In Berlin findet gegenwärtig die Olympiade statt. Herr Goebbels versucht durch seine riesige Propaganda bei dieser Gelegenheit die Welt von der Harmlosigkeit des Dritten Reiches zu überzeugen. Das wird ihm bei vielen vielleicht sogar vorübergehend gelingen. Denn die Besucher der Olympiade sehen ja nichts von dem unterirdischen Geschehen, nichts von dem Elend, daß der Nationalsozialismus für das deutsche Volk bedeutet. Wird die Welt auch an diesem Prozeß teilnahmslos vorbeigehen? Wird sie sich durch Feste und Feiern betäuben lassen? Wir hoffen noch immer, daß es nicht so sein werde. Sollte es aber so sein, wie es Herr Goebbels wünscht, dann wird die Welt genau so für ihre Nachsicht büßen müssen, wie jetzt das deutsche Volk, und der Welt wird es genau so ergehen, wie den Illegalen, sie wird sich eines Tages im europäischen Gefängnis befinden.

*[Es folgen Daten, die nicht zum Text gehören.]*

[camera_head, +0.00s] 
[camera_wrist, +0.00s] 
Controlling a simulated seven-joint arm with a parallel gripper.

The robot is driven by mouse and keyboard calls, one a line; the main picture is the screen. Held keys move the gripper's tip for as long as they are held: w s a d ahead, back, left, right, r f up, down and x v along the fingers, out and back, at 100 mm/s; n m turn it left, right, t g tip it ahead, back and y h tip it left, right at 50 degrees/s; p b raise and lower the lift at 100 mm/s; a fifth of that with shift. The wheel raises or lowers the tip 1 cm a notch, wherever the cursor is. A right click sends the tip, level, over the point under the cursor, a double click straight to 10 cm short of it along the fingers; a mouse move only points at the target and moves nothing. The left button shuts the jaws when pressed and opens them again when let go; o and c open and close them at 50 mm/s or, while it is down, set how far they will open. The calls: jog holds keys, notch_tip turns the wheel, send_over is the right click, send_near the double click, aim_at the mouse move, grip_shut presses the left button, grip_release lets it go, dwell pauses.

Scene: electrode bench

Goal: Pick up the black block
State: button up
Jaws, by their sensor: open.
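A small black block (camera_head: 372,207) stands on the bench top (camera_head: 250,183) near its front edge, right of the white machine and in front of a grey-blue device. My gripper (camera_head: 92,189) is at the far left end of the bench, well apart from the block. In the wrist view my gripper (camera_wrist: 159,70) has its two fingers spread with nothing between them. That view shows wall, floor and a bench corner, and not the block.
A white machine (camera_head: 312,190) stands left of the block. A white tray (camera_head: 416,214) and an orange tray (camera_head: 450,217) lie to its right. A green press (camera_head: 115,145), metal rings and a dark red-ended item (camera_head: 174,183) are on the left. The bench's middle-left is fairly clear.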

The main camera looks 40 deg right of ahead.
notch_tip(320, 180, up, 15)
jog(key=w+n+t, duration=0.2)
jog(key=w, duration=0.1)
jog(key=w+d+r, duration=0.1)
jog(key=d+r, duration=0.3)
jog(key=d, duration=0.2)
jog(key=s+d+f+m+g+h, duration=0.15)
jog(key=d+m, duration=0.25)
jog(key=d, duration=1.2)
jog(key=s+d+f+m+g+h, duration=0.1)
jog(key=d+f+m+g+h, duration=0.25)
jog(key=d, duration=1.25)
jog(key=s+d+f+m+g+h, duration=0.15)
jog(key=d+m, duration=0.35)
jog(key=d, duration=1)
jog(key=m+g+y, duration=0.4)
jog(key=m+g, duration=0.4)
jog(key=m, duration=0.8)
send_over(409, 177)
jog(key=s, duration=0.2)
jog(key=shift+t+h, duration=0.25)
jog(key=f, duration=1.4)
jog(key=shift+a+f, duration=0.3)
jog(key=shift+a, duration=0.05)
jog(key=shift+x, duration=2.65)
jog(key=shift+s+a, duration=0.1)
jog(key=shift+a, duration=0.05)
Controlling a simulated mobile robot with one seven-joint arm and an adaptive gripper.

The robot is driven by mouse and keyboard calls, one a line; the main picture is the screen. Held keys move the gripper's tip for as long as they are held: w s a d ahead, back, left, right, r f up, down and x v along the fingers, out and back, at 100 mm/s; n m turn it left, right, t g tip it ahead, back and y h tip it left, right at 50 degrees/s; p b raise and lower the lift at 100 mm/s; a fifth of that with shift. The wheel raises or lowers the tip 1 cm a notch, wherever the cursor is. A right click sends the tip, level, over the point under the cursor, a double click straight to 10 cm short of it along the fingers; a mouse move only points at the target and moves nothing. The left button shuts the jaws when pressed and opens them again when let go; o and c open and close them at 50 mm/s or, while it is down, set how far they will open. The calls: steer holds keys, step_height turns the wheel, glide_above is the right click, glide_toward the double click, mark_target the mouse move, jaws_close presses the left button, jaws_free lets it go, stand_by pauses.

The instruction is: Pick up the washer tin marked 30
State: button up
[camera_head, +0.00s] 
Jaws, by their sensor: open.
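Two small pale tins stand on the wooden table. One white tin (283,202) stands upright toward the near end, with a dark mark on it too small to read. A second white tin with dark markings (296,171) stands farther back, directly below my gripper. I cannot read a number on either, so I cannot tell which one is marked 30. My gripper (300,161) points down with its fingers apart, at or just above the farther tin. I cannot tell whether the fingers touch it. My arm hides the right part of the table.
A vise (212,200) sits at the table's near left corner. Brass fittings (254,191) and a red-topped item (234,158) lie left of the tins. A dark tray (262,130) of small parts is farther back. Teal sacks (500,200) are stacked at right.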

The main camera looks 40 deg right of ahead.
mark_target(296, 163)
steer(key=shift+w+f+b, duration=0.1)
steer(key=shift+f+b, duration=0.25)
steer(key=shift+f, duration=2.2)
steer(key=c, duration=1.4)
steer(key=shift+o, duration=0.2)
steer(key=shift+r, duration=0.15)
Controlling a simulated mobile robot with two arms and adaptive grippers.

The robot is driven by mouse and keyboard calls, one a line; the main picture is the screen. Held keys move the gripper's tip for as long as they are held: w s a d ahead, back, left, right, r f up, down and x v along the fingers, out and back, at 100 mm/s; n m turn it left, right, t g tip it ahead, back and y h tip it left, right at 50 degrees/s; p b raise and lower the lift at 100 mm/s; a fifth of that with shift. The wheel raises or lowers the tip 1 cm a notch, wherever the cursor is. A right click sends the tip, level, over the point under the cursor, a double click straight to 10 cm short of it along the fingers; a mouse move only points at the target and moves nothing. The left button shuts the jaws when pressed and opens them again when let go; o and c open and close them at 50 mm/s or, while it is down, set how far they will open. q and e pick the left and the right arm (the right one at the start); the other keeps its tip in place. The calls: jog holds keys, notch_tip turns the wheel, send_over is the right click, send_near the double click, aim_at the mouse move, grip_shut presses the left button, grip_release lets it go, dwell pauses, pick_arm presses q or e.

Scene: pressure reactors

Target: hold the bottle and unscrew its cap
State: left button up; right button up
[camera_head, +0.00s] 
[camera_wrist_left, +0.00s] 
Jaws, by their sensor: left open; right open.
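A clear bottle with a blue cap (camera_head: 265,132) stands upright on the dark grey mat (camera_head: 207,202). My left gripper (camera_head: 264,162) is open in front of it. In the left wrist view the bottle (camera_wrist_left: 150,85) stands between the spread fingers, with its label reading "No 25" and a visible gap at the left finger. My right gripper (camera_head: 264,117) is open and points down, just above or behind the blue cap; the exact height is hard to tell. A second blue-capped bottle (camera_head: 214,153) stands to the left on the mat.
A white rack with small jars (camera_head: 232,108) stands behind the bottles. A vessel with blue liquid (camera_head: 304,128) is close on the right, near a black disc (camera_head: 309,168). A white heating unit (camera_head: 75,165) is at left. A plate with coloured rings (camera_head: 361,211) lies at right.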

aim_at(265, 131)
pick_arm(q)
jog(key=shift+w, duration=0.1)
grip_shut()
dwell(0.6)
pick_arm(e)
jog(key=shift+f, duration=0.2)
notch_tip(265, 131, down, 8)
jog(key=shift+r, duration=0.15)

„Der Vorwärts“ blieb immer ein „Organ des Kampfes, der Information, der Organisation und der theoretischen Klärung“. Dadurch war diese Zeitung eine wichtige Quelle, wenn es darum ging, die Sopade – Sozialdemokratische Exilorganisation – nachzuvollziehen. So radikal die Positionen in den ersten Jahren des Exils auch waren, Anfang 1936 ist deutlich zu spüren, dass das Ziel einer sozialistischen Revolution massiv zurückgeschraubt wurde. Es ist nur noch von einem allgemeinen Befreiungskampf des gesamten deutschen Volkes die Rede; der Glaube an Freiheits- und Demokratie-Ideale prägte die Berichterstattung. Hatte man einst im „Prager Manifest“ noch den Sturz des Kapitalismus propagiert, so wurde jetzt – den deutschen Realitäten angepasst – die Befreiung des Volkes von einem verbrecherischem Regime gefordert. Ethik und Moral traten als Argumente an die Stelle des „Klassenkampfes“.
Und ab dem 1. September 1939 begann mit dem „Polenfeldzug“ die Unterdrückung und Beherrschung der Nazis in fast ganz Europa; – und sollte erst im Jahre 1945 ein Ende finden.